This is a very welcome development in the Flask world. It seems that Armin Ronacher (mitsuhiko) found himself in a situation where things outside of open-source projects started demanding more of his time [0] while issues and PRs started accumulating on Flask, Flask-SQLAlchemy etc. You can't really blame him for being overwhelmed by it, and thankfully, in the past day some progress has been made [1] and maintainers are being selected.
It's only a polite fiction that things outside of open-source projects overwhelmed him. Your link itself says that he doesn't want to work on his open source Python projects because of Python 3 taking his motivation.
> Whether you are accepted as member or not is arbitrary and the decision is made in an even more arbitrary process by the members of Metaflask. Rejections can be challenged by flamewars on the closed issue.
The guy should set up a Github organization and use one repo for every project. Organizations can have members also, and one project is not cluttered with another one's issues.
I'm not sure you understand. This repository is just a directory containing metadata; basically just a listing of Flask extensions, and their stewardship / author information.

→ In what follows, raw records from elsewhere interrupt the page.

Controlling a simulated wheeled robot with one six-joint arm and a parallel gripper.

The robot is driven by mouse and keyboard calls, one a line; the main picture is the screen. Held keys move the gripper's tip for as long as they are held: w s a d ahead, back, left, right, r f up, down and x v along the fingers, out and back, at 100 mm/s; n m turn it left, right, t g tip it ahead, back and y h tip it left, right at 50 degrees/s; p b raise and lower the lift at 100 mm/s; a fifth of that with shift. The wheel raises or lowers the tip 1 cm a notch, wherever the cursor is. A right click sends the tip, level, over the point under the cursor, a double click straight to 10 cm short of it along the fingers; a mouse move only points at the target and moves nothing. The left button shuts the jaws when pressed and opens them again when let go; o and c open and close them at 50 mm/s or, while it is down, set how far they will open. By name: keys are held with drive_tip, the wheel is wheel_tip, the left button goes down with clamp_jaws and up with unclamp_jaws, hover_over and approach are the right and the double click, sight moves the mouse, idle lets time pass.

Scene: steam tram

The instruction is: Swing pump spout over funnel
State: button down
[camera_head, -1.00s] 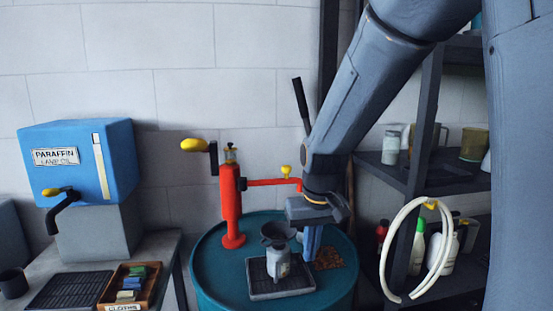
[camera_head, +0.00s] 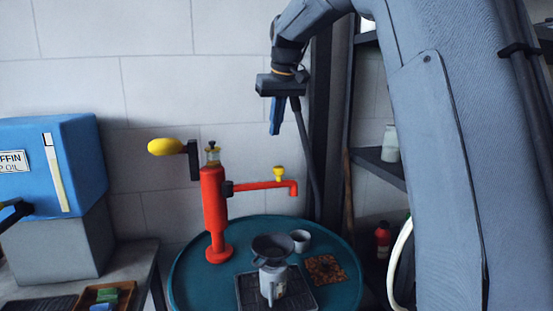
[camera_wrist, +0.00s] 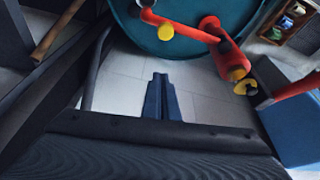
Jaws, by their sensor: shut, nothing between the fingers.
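The red pump (camera_head: 215,215) stands upright on the teal drum. Its red spout (camera_head: 262,185) reaches out to the picture's right, bears a yellow knob (camera_head: 279,173) and turns down at its end. A dark funnel (camera_head: 272,246) sits on a light can (camera_head: 272,284) on a dark grid tray. In the head view the spout's tip appears above and slightly right of the funnel; its depth relative to the funnel is hard to tell. My gripper (camera_head: 275,130) is shut and empty, up above the spout and apart from it. It also shows in the wrist view (camera_wrist: 160,77), where the funnel is not seen.
The drum top (camera_head: 196,262) also holds a small cup (camera_head: 300,240) and a brown patterned mat (camera_head: 325,269). A blue oil tank (camera_head: 85,160) stands at left. Dark shelving (camera_head: 376,165) is at right. A dark upright pole or hose is close behind my gripper.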

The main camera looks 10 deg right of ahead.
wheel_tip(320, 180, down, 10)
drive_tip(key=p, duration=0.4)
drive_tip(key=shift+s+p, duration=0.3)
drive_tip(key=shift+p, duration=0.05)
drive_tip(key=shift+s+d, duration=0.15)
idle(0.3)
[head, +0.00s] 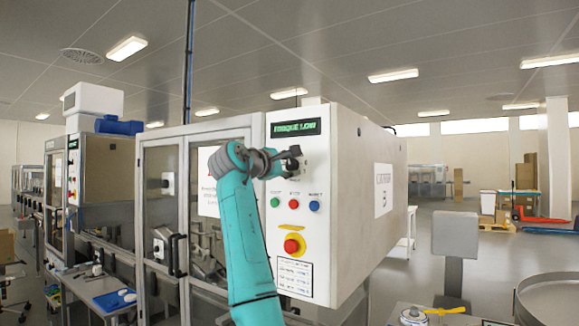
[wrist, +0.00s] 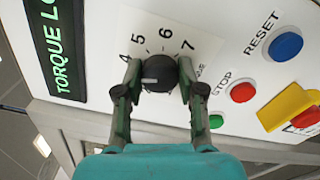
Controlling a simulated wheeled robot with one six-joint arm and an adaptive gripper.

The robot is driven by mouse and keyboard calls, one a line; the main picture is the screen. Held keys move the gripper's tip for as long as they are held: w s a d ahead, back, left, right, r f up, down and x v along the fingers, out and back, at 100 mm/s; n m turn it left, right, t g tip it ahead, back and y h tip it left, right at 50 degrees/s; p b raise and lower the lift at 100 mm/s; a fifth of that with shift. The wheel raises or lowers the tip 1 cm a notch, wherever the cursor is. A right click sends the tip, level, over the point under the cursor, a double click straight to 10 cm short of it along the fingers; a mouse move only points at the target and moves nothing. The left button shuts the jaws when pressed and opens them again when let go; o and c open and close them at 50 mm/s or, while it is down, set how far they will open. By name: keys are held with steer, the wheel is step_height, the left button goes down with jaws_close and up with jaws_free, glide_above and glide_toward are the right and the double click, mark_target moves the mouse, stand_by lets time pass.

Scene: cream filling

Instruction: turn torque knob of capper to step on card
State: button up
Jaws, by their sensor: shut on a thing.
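The black torque knob (wrist: 159,73) sits on the white front panel of the capper (head: 345,190), with the printed numbers 4, 5, 6 and 7 showing around it in the wrist view. A pale pointer mark on the knob points roughly to the picture's left, toward the side of the 4; the exact step is hard to tell. My gripper (wrist: 157,82) is shut on the knob, one finger on each side. In the head view my gripper (head: 285,160) hides the knob. The green display (head: 295,128) reads TORQUE LOW. A white card (head: 295,277) with small unreadable lines is low on the panel.
Below the knob are green (head: 275,202), red (head: 294,204) and blue (head: 314,206) buttons. A red emergency stop (head: 294,245) on yellow sits lower. Glazed doors with a dark handle (head: 176,255) stand left. A grey post-mounted box (head: 455,235) stands right.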

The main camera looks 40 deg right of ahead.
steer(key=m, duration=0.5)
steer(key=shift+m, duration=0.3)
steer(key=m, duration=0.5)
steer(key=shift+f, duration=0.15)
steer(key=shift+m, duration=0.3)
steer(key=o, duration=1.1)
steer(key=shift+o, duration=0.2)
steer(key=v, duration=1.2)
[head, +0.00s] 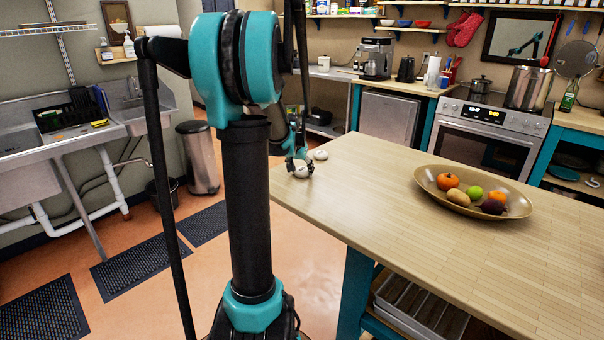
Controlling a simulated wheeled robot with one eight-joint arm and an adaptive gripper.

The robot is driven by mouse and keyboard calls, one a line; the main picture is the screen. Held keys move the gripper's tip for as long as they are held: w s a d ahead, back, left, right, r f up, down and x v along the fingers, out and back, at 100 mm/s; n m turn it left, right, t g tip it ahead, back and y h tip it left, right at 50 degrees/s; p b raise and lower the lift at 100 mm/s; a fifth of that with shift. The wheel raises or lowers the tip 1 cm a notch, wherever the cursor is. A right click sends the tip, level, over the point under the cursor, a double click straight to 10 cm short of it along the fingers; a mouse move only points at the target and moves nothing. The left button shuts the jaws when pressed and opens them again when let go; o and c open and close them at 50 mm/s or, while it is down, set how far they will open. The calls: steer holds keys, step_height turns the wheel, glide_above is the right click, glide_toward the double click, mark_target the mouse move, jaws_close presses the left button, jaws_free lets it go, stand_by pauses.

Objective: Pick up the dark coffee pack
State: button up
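I cannot make out a dark coffee pack in the head view; my own arm hides part of the room. My gripper (300,168) is small and far off, pointing down at the far left corner of the wooden island table (470,265). Its dark fingertips show beside a small white rounded object (300,172). Whether they touch it or are closed on it is too small to tell. A second small white rounded object (320,155) lies just right of the gripper on the table.
A wide bowl of fruit (437,193) stands on the island, with bare tabletop around it. A coffee machine (376,58) stands on the back counter, left of the oven (484,128). A sink (129,117) and bin (198,158) are at the left.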

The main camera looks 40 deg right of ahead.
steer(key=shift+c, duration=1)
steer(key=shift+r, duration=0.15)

There is no intention to pull all Flask extensions into a single monolithic repository.
Think of it as CTAN / CPAN / PyPI / etc specifically for Flask extensions, minus the distribution angle.
Most extensions play nicely together and even help you to combine them.
Flask doesn't have an equivalent to Django Apps. An extension is not an independent app, you have to integrate it with your Flask app. This is probably the only thing I miss in Flask.